Supplied data —

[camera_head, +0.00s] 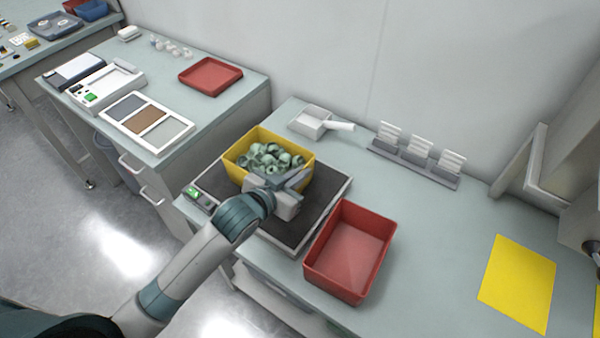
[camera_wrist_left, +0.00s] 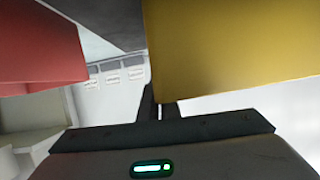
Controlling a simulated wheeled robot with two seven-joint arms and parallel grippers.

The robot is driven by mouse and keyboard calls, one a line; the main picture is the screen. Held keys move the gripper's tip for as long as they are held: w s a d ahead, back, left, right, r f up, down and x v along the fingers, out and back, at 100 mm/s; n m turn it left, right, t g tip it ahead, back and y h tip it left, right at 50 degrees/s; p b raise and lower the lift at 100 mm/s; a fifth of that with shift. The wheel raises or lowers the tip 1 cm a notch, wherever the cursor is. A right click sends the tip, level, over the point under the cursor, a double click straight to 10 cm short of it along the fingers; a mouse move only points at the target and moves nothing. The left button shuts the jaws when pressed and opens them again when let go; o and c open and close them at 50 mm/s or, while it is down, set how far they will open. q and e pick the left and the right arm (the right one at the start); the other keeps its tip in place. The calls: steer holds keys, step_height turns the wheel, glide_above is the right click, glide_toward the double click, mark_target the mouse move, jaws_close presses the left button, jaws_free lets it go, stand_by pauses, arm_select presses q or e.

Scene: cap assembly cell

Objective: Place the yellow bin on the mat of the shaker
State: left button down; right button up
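The yellow bin (camera_head: 238,169) is full of grey-green caps (camera_head: 268,157). In the head view it is upright over the rear left part of the dark mat (camera_head: 290,227) of the shaker; I cannot tell whether its base touches the mat. My left gripper (camera_head: 287,182) is at the bin's front right side and hides part of that wall. In the left wrist view the bin (camera_wrist_left: 235,45) fills the upper right, and the gripper's close-set fingers (camera_wrist_left: 158,108) meet its rim, shut on the wall. Their tips are partly hidden.
A red bin (camera_head: 350,250) stands close to the mat's right side. A white scoop (camera_head: 312,122) and a rack with white cards (camera_head: 415,160) are behind. A yellow sheet (camera_head: 517,284) lies at the right. The bench between the red bin and sheet is clear.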

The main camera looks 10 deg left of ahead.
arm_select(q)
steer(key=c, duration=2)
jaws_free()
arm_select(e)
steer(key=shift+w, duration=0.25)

Challenge — Leave the pictures out and output the rest of the listing exactly.

Answer to the problem —
[camera_head, +0.00s] 
[camera_wrist_left, +0.00s] 
Controlling a simulated wheeled robot with two seven-joint arms and parallel grippers.

The robot is driven by mouse and keyboard calls, one a line; the main picture is the screen. Held keys move the gripper's tip for as long as they are held: w s a d ahead, back, left, right, r f up, down and x v along the fingers, out and back, at 100 mm/s; n m turn it left, right, t g tip it ahead, back and y h tip it left, right at 50 degrees/s; p b raise and lower the lift at 100 mm/s; a fifth of that with shift. The wheel raises or lowers the tip 1 cm a notch, wherever the cursor is. A right click sends the tip, level, over the point under the cursor, a double click straight to 10 cm short of it along the fingers; a mouse move only points at the target and moves nothing. The left button shuts the jaws when pressed and opens them again when let go; o and c open and close them at 50 mm/s or, while it is down, set how far they will open. q and e pick the left and the right arm (the right one at the start); the other keeps its tip in place. The calls: steer holds keys, step_height turns the wheel, glide_above is the right click, glide_toward the double click, mark_target the mouse move, jaws_close presses the left button, jaws_free lets it go, stand_by pauses, arm_select presses q or e.

Scene: cap assembly cell

Objective: Place the yellow bin on the mat of the shaker
State: left button down; right button up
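The yellow bin (camera_head: 238,169) is full of grey-green caps (camera_head: 268,157). In the head view it is upright over the rear left part of the dark mat (camera_head: 290,227) of the shaker; I cannot tell whether its base touches the mat. My left gripper (camera_head: 287,182) is at the bin's front right side and hides part of that wall. In the left wrist view the bin (camera_wrist_left: 235,45) fills the upper right, and the gripper's close-set fingers (camera_wrist_left: 158,108) meet its rim, shut on the wall. Their tips are partly hidden.
A red bin (camera_head: 350,250) stands close to the mat's right side. A white scoop (camera_head: 312,122) and a rack with white cards (camera_head: 415,160) are behind. A yellow sheet (camera_head: 517,284) lies at the right. The bench between the red bin and sheet is clear.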

The main camera looks 10 deg left of ahead.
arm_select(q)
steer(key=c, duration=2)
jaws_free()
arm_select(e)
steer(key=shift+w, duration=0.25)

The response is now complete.